◆ **Entries shown**
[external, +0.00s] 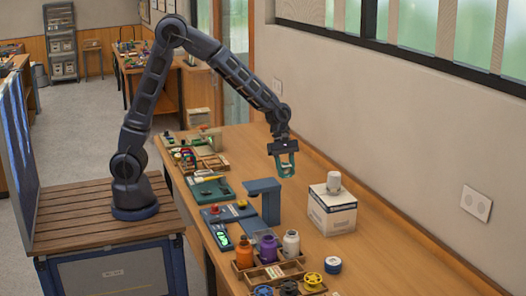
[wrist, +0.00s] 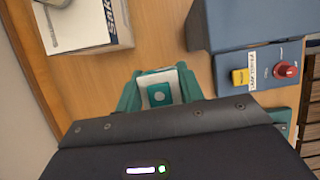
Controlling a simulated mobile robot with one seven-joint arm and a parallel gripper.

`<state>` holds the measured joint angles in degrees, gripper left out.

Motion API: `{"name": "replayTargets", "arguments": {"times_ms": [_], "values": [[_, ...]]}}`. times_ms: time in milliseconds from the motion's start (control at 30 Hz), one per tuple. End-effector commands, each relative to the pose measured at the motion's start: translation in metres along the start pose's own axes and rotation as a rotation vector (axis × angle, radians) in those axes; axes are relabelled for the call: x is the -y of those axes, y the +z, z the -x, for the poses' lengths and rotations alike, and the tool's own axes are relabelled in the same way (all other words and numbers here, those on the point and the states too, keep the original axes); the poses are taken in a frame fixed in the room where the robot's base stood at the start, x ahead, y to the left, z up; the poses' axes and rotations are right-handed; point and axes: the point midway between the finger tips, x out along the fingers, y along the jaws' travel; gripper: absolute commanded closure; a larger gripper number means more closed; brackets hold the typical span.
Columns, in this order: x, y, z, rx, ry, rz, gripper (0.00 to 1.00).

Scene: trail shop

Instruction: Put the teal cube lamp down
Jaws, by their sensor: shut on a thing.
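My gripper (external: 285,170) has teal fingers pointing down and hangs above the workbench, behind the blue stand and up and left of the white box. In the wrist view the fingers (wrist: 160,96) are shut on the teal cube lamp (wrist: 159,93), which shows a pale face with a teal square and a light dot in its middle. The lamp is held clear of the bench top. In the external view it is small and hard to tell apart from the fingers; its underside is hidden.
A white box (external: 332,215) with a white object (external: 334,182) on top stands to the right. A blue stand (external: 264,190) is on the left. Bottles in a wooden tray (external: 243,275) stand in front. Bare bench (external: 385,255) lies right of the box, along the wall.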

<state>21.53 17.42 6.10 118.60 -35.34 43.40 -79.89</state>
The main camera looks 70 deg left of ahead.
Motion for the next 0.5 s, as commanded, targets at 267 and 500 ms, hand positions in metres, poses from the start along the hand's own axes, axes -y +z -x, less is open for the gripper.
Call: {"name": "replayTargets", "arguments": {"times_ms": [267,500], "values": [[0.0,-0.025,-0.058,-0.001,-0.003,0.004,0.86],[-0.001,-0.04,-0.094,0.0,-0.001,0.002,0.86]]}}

...

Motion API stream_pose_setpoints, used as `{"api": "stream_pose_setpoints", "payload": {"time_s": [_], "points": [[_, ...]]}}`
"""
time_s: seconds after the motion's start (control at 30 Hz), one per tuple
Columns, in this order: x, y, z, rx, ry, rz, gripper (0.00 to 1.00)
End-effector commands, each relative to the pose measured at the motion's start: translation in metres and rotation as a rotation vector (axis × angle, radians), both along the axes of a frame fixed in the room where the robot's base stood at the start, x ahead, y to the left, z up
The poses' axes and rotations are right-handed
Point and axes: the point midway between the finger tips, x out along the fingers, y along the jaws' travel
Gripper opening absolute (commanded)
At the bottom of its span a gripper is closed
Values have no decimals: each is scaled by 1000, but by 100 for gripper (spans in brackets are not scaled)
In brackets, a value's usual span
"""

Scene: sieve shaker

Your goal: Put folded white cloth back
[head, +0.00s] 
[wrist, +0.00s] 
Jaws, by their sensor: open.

◆ **Work instructions**
List every line in the records above that contains the word "joint".

◆ **Task output**
Controlling a simulated mobile robot with one seven-joint arm and a parallel gripper.
`<state>` holds the measured joint angles in degrees, gripper left out.

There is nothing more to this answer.